WHAT NEEDS TO BE DONE: Sort through the entries below and pull out lines containing the word "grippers".

SUPPLIED DATA:
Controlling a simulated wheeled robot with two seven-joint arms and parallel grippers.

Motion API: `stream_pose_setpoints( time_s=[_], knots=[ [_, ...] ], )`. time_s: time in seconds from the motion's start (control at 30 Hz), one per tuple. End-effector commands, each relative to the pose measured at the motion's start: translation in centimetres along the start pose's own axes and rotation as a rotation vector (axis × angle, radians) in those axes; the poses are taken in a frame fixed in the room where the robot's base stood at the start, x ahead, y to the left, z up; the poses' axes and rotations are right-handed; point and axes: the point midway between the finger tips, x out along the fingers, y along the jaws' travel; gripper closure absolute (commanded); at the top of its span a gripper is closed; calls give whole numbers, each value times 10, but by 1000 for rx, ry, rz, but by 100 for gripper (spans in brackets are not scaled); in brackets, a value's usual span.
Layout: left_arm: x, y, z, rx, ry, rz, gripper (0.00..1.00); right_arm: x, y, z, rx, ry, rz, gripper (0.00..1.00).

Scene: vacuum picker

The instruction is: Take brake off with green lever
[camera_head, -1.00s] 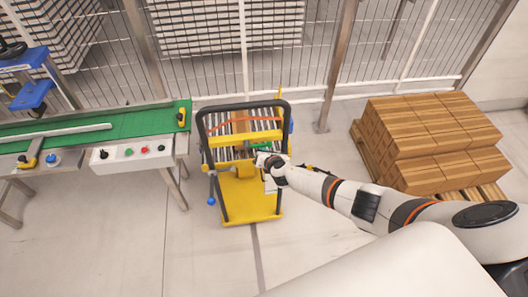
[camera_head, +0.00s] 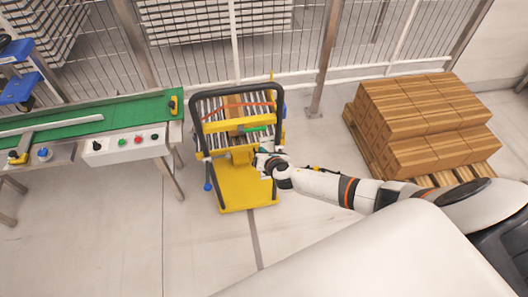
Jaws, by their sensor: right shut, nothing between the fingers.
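The green lever (camera_head: 256,129) is a small bar on the near side of the yellow cart (camera_head: 246,192), just below the cart's yellow crossbar. My right gripper (camera_head: 260,152) is shut and empty at the cart's right side, a little below the lever in the picture. The wrist hides part of the cart behind it, and I cannot tell whether the fingers touch the lever. The cart has a black handle frame (camera_head: 237,87) and a roller top. My left gripper is out of view.
A green conveyor (camera_head: 140,107) with a button panel (camera_head: 125,144) stands left of the cart. A pallet of stacked brown boxes (camera_head: 420,115) stands at the right. A wire fence (camera_head: 285,40) runs behind. The floor in front of the cart is clear.

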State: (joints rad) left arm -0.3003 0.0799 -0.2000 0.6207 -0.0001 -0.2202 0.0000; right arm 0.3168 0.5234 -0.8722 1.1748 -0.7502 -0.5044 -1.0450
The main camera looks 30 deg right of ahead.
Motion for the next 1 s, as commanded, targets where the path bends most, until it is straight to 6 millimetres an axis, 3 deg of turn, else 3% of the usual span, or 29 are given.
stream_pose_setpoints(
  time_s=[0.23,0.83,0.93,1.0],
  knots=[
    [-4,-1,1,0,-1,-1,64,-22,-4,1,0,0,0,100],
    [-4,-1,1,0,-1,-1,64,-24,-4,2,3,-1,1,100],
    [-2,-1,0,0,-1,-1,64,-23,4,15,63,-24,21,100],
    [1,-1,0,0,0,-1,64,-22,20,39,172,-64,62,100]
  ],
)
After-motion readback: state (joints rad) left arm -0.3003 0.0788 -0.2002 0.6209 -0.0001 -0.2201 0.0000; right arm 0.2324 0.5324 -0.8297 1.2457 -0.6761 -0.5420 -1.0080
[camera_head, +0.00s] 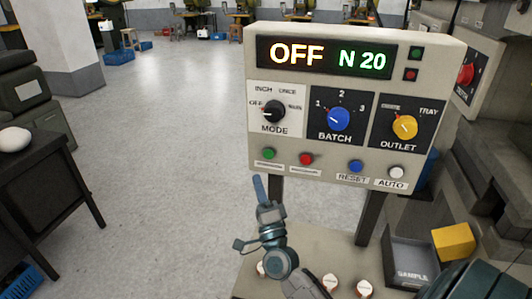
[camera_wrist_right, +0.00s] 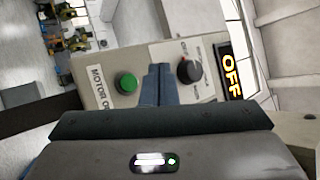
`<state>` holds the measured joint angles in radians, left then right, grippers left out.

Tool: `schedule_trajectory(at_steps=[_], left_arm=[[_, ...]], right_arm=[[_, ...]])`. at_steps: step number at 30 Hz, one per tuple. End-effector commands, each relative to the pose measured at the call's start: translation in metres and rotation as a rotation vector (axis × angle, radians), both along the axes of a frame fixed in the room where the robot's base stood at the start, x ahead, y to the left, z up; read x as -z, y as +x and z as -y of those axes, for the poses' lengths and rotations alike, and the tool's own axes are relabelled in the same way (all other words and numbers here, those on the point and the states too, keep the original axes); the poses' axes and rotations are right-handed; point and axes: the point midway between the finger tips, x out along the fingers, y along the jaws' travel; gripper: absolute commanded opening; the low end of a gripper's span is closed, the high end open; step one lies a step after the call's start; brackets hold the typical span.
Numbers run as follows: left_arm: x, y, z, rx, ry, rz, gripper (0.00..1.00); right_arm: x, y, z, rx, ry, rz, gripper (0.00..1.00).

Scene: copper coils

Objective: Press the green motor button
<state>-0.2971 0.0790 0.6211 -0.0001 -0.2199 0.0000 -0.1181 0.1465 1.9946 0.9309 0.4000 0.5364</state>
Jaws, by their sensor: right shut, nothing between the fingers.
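The round green button (camera_head: 269,153) sits at the lower left of the cream control panel (camera_head: 325,172), beside a red button (camera_head: 306,159). My right gripper (camera_head: 257,180) is shut and empty, its blue fingertips pointing up just below the green button in the head view. In the right wrist view the green button (camera_wrist_right: 127,84) lies left of the shut fingertips (camera_wrist_right: 159,72), next to a "MOTOR ON" label. I cannot tell the gap between fingertips and panel. The display (camera_head: 325,56) reads "OFF N 20". My left gripper is not in view.
The panel also has a black mode knob (camera_head: 272,111), a blue batch knob (camera_head: 338,118), a yellow outlet knob (camera_head: 404,126), a blue reset button (camera_head: 356,166) and a white auto button (camera_head: 396,172). A sample tray (camera_head: 412,275) and yellow block (camera_head: 453,242) are at lower right.

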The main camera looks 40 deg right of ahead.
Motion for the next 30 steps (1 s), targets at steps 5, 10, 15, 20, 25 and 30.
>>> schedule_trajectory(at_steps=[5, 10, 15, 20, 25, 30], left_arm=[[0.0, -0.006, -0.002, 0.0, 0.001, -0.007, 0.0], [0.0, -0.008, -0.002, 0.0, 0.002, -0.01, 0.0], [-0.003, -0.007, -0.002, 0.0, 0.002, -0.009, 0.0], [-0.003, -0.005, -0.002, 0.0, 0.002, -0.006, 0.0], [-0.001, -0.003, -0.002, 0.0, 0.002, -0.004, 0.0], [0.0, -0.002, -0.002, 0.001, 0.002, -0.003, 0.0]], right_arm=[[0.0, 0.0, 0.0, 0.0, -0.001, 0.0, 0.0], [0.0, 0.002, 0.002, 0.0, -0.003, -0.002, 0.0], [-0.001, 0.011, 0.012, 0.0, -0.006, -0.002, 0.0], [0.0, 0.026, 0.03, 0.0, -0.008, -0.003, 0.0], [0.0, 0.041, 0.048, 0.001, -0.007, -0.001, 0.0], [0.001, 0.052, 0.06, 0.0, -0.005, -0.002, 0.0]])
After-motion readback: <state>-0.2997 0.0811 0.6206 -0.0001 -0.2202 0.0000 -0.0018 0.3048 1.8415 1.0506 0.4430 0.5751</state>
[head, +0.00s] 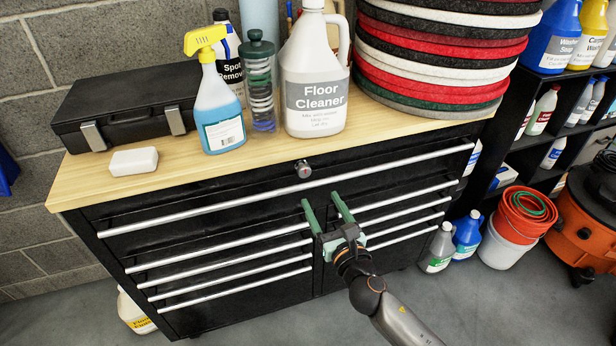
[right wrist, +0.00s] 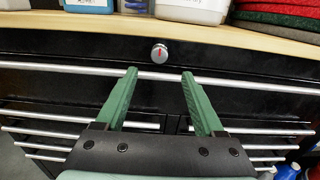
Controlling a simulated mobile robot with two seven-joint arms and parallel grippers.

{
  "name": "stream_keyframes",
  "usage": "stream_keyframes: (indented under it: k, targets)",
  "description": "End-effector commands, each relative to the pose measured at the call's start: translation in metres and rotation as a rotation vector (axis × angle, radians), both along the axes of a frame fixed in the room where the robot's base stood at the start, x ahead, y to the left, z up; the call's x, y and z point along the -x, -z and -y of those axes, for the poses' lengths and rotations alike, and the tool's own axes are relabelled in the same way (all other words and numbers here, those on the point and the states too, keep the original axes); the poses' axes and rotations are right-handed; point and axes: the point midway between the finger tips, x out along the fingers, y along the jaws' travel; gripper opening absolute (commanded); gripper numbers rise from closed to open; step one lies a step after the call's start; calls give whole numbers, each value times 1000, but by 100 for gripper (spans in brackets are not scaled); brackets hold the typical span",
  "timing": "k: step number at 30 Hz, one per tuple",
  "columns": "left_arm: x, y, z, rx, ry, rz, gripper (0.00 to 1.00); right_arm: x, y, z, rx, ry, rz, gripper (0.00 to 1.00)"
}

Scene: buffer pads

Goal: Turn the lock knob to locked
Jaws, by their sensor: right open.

RESULT OF THIS TASK:
Controlling a simulated wheeled robot with two seven-joint arms and parallel grippers.
`<state>` holds the measured joint angles in radians, left then right, grippers left out.
Controlling a simulated mobile robot with two seven-joint arms and parallel grippers.

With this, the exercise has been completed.